As I was researching different approaches to operating with and optimizing salt-water desalination, I came across this profound Stanford University article by Meagan Mauter, associate professor of civil and environmental engineering, that talked about “High-impact innovations for high-salinity membrane desalination.” It emphasizes the importance of quantitatively measuring the value of innovation (VoI) and efficiency of the desalination system compared to competing technologies.
They emphasize the point that it is unnecessary if not harmful to make improvements to the desalination process (membrane, RO process, energy use) if it significantly increases its cost as the differences will essentially cancel out.
The academic community prefers to use energy efficiency as its benchmark for preferred desalination alternative. On the other hand, industrial users often evaluate the cost efficiency based on the levelized cost of water (LCOW) or the sum of capital expenses (CAPEX) and operating expenses (OPEX). However, according to this article neither the academics nor the industrial users have comprehensively evaluated desalination technology designs as a function of feedwater salinity and desired water recovery or thoroughly considered multiobjective design targets.
For example, energy costs at RO facilities, which are significantly expensive (~$500,000 per year) only account for about 30% of the LCOW while the rest is accounted for by capital expenditures, replacements, and labor costs. What makes it even worse is that LCOW is volatile and liable to change.
The Stanford engineering team performed parametric sensitivity analysis on component performance in desalination process to guide the selection of desalination materials and manufacturing methods that reduce desalination system costs.

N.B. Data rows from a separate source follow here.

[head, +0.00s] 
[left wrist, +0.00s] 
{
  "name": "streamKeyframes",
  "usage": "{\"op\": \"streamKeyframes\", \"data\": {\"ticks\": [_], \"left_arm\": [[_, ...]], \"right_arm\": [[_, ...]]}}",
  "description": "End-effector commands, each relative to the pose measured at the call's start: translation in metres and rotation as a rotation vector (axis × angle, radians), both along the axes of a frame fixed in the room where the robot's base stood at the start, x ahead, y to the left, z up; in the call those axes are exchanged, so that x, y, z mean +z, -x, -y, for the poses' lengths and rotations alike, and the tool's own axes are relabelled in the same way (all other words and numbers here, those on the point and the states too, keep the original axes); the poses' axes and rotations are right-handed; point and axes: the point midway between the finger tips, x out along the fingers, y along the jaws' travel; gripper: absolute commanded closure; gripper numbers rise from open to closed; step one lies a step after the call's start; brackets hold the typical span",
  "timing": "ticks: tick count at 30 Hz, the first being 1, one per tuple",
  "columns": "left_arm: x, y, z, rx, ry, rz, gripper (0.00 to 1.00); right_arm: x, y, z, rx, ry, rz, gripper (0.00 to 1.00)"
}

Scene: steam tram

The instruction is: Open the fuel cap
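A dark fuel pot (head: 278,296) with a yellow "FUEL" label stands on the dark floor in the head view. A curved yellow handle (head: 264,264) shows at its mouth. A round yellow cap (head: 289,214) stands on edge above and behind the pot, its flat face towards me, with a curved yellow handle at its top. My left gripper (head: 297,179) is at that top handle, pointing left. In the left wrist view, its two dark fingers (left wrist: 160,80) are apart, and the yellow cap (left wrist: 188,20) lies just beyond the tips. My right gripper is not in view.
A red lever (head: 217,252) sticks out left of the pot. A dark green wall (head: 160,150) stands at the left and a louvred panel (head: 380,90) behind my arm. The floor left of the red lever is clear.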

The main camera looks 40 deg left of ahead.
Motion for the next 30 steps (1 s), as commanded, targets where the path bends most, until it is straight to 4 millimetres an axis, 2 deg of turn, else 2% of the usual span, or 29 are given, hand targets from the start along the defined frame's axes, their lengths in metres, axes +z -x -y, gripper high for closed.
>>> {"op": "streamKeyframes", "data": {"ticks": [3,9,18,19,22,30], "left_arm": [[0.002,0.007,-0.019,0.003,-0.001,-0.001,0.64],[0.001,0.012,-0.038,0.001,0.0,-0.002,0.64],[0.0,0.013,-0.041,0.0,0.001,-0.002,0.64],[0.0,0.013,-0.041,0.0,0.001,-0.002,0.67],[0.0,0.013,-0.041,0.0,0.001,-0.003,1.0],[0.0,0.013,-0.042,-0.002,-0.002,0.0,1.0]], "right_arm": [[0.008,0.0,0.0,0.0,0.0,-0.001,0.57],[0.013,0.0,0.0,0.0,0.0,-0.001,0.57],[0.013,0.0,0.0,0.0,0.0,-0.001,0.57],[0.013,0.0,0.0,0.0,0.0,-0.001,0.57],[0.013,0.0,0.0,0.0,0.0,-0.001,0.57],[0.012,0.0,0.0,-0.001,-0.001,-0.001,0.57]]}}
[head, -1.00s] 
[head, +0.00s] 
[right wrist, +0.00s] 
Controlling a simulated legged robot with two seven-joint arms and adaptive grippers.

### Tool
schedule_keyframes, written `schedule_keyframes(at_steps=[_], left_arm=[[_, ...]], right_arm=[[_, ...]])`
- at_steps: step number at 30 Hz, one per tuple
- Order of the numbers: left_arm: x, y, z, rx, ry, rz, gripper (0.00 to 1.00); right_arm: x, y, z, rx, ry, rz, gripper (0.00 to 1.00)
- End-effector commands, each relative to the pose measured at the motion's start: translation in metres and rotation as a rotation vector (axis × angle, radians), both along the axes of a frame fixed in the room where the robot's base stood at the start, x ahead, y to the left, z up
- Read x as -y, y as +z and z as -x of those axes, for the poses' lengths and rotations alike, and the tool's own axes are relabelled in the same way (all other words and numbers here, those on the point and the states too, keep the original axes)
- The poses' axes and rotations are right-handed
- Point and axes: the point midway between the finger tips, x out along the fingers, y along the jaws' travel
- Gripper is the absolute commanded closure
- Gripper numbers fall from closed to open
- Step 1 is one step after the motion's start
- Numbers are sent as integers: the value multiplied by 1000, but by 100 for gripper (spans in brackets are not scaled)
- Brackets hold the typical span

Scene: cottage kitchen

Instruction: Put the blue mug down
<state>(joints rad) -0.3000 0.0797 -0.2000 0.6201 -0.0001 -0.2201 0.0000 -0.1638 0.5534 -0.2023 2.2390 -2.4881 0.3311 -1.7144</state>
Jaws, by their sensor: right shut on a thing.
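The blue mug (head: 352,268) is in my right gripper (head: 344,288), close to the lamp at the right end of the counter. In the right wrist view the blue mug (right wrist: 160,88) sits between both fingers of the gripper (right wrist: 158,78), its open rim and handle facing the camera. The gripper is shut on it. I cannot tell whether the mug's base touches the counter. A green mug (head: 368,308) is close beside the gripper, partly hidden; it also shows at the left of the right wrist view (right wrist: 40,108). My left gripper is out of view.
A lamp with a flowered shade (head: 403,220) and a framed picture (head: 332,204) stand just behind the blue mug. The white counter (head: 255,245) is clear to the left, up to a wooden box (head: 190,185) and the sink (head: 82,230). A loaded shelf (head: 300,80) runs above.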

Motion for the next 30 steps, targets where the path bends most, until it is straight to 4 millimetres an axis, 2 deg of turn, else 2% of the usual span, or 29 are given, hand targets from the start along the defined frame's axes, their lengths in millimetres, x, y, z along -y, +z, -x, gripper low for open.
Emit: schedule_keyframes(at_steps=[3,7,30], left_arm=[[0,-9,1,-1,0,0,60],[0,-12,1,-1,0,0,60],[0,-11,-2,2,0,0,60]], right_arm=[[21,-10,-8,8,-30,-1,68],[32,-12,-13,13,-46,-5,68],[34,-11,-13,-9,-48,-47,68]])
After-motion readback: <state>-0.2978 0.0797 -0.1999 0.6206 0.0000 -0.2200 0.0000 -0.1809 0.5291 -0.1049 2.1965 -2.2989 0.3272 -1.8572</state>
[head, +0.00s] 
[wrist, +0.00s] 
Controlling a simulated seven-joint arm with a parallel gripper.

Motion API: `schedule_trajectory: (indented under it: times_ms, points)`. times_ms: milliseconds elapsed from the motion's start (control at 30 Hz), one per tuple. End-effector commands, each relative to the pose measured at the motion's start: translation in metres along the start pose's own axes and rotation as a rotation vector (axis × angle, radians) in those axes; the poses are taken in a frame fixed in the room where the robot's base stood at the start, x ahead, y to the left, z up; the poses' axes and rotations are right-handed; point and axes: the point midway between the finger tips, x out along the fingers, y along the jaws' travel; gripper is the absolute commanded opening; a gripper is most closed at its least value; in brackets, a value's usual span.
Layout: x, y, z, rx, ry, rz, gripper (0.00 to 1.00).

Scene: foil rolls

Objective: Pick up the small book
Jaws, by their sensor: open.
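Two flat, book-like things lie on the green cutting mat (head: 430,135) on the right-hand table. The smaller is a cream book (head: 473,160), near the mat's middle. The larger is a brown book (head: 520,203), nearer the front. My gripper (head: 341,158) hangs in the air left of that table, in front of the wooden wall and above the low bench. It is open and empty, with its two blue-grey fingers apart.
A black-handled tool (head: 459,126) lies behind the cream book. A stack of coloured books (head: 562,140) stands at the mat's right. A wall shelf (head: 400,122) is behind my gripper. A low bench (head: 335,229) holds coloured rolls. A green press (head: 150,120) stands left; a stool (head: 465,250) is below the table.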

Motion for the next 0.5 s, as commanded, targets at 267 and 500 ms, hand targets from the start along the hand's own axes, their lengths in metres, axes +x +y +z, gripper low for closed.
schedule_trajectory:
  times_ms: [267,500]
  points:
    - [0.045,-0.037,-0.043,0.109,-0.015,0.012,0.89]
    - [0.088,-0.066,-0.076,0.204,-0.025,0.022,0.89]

After performing stochastic value of innovation simulation analysis (SVoIA), a simulation of a system that has variables that can change stochastically with individual probabilities, they concluded: (1) VoI in technologies such as desalination is a complex function of multiple components (e.g. Pump efficiency, PX efficiency, Maximum pressure, Friction factor, Mass transport, Membrane structure parameters, Membrane salt permeability, and Membrane water permeability) and cannot be purely evaluated with LCOW, CAPEX, or OPEX, and (2) VoI of a component depends both on reducing that component’s costs and improving the performance of the other components.
Cost reductions resulting from improved seawater reverse osmosis (SWRO) technology could make seawater desalination a much more economical and attractive alternative for filtering and supplying potable drinking water in regions around the world, especially those with limited freshwater resources.
Questions:
- Using the new proposed approach for optimizing cost efficiency for certain materials, what changes would the Stanford engineering team make to SWRO plants in order to have more optimal efficiency and lower costs?
- Why is membrane permeability not a major contributor (~30%) in reducing the LCOW in RO processes such as Osmotically Assisted Reverse Osmosis (OARO)?
- How can the new Stanford cost optimization method be applied in the real world in water desalination?
- Was experimental data based on a defined membrane type or based on multiple membrane technologies (graphene, molybdenum disulfide, metal-organic framework)?
What I Like and Could Learn From Them:
I like the focus on economics of the desalination technology and impactful innovation at the component level to optimize performance and reduce costs. I would like to learn all the analytical techniques used including Monte Carlo simulation. Stanford has one of the best environmental engineering programs and is based in California, which is one of the largest desalination markets in the U.S.